This spring I planted a vegetable garden on my balcony--green beans, tomatoes, peppers, eggplant, cucumbers and radishes. At first, everything seemed to be going great. By the beginning of summer, the eggplant was covered in purple flowers, the green beans were starting to grow, tiny cucumbers were starting to sprout, as were a couple of tiny peppers and tomatoes. I was so excited at the prospect of the bountiful harvest to come, the thought of anything going wrong didn't even cross my mind.
However, after a handful of beans had been picked, a couple of peppers, and my first cucumber, something peculiar started happening. Despite the beautifully flowering plants, and no lack of bees to pollinate them, the harvest seemed to have prematurely ended. No baby eggplants ever appeared, the few tomatoes that grew looked as though the juice had been sucked out of them, and all those little cucumbers that had started to sprout just shriveled up and died. It was all very puzzling.
I could see there were a great deal of stink bugs around (they seem to be a plague in my neck of the woods) but I thought they were just a harmless annoyance, certainly no threat to my plants. By the time I discovered they were actually killing them, the damage had been done.
After that, I went after them with a vengeance. Early in the morning and at dusk I would launch my attack, vacuuming them out of pots, off the trellises, and even off the leaves of the plants they had attached themselves to.
Before I knew it, fall was officially here, and even though all hope of seeing more veggies was long gone, I still kept vacuuming up those stink bugs. It had become a ritual of sorts, I guess.
One day, much to my surprise, I noticed some beans in the pot, and a couple of nice, firm toamtoes that had started to grow. I got to feeling so emotional, I didn't know whether to laugh or cry.
Two thoughts started playing in my mind. (1) It's not over 'til it's over, and (2) 1 Peter 5:8 - somewhere in the midst of this whole stink bug experience lies an important lesson about not lowering your guard in the face of something that seems harmless enough, lest you be taken by surprise when the enemy gains a stronghold in your life and you fall into his trap (my paraphrase).

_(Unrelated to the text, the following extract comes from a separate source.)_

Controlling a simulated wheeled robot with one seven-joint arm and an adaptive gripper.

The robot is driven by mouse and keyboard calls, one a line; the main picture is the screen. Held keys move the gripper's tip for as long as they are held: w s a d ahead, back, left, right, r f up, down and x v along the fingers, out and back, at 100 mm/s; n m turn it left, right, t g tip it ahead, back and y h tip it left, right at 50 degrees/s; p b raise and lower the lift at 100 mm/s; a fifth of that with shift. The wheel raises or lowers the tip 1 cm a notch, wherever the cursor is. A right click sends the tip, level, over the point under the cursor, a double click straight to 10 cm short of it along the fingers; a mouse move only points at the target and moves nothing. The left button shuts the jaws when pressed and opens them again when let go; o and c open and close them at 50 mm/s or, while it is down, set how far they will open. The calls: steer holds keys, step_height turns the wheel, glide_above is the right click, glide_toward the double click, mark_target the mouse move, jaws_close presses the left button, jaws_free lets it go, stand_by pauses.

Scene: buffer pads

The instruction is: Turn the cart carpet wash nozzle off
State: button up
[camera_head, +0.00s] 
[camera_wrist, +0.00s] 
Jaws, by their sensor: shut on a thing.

I felt sure it was not over for those tomatoes, and that they would mature just as the new beans had, but days passed and turned into weeks, and still they showed no sign of ripening. And now it's almost November, and the winds are blowing, and night-time frost has been in the forecast for days. Sadly I decided I had been mistaken, plucked them, and tossed them into a brown paper bag.
Yesterday I looked at the beautiful view from my balcony, and even while admiring it, couldn't help feeling a tad disappointed that there would be no post entitled IT'S NOT OVER 'TIL IT'S OVER. A bright red tomato growing in November would have made for an awesome testimony. But then maybe this was the Lord's way of gently reminding me that He didn't need my help creating testimonies?
Anyway, it was time to start pulling the dead leaves out of the pots and start emptying them. My granddaughter and her boyfriend will soon be coming over to help me with that task. Why, Lord, I wondered, did you plant a title in my mind if you weren't going to manifest it? I was so sure it had been you, and now I feel let down. Two tomatoes artificially ripening in a brown paper bag don't count.
And then as I disentangled one of the pots and pulled it towards me, I saw it. The Lord had not let me down after all. He just chose to make it a surprise.